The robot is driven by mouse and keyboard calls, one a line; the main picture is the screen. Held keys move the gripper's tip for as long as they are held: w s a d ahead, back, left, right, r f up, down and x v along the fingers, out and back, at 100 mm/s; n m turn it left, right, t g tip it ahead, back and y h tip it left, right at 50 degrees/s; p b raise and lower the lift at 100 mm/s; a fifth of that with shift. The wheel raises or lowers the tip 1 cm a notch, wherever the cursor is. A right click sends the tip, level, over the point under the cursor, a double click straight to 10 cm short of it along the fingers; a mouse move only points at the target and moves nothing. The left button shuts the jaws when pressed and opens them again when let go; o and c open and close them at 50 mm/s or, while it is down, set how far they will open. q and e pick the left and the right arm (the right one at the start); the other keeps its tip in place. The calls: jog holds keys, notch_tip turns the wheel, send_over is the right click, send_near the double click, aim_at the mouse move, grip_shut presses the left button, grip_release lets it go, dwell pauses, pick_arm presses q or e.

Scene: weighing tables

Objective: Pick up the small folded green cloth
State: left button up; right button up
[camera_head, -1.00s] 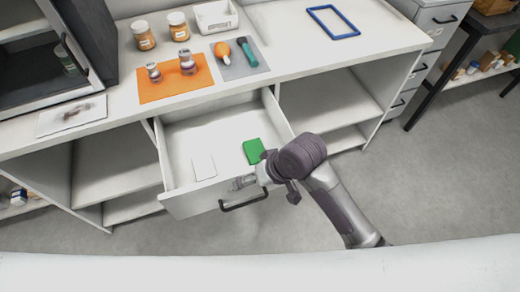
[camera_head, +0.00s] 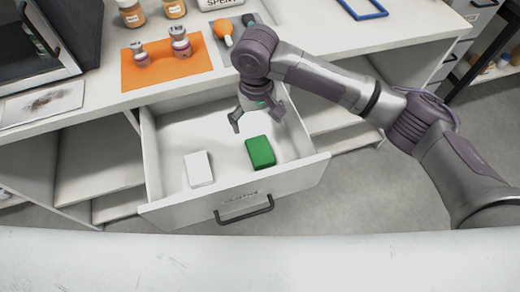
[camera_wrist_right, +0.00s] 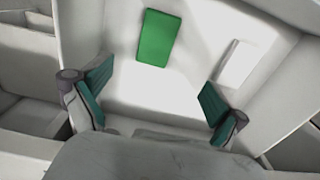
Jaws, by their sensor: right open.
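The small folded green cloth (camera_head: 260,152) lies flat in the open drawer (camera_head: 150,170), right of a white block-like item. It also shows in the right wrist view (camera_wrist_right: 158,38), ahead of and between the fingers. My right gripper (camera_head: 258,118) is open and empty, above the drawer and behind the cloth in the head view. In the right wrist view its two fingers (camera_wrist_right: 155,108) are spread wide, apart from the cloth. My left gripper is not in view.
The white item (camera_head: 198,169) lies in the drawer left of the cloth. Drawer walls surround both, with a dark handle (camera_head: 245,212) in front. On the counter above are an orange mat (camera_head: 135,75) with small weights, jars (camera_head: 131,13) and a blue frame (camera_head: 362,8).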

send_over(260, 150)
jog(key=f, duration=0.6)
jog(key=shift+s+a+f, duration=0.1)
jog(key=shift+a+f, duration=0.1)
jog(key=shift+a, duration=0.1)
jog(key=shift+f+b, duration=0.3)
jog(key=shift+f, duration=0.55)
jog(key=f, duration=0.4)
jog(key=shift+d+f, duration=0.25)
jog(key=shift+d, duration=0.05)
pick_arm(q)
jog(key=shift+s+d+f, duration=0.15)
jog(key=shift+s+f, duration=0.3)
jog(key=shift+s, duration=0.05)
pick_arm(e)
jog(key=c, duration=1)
■ ■ ■ ■
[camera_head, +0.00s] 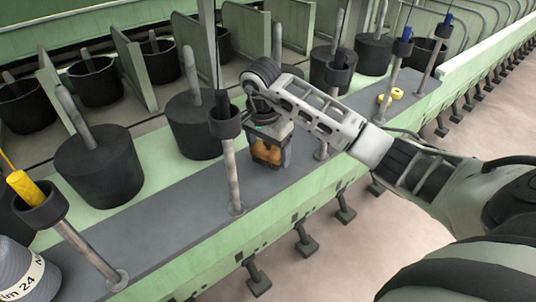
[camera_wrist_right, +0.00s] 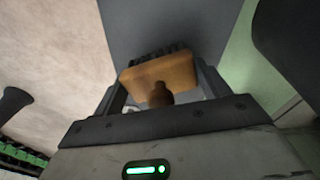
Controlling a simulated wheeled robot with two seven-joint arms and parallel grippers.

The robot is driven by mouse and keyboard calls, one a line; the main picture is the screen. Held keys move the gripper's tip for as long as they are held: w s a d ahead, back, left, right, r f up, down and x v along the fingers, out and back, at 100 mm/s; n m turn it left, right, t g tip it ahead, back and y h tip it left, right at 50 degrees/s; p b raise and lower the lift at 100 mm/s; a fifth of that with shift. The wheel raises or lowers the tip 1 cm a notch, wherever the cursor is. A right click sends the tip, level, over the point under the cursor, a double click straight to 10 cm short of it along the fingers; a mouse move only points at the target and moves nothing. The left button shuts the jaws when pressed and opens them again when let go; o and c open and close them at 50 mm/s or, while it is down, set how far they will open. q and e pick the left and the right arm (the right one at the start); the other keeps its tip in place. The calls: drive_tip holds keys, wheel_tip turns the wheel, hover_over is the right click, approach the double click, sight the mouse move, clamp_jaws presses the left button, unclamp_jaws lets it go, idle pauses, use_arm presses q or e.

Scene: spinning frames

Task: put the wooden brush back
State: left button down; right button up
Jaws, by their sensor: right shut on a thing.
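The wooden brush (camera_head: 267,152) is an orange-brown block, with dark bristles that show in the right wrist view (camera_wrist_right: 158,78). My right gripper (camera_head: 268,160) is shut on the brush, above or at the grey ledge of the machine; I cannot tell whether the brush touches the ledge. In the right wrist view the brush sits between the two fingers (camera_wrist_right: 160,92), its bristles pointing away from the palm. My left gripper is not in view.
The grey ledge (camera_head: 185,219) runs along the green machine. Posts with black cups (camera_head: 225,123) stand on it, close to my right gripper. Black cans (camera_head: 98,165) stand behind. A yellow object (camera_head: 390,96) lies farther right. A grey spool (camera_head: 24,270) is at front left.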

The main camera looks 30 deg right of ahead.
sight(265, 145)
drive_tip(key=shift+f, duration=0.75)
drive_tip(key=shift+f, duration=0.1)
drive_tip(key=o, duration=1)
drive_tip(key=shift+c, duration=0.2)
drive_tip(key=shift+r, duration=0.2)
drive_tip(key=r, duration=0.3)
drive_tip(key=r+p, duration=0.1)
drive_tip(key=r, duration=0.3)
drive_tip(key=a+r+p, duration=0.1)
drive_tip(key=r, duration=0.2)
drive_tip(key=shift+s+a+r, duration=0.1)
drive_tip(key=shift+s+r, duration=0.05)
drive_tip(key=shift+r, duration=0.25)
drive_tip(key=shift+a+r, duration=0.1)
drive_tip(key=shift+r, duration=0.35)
■ ■ ■ ■
**Written exercise:** Using the records given above, list every line that includes the word "Scene".

**Complete output:**
Scene: weighing tables
Scene: spinning frames

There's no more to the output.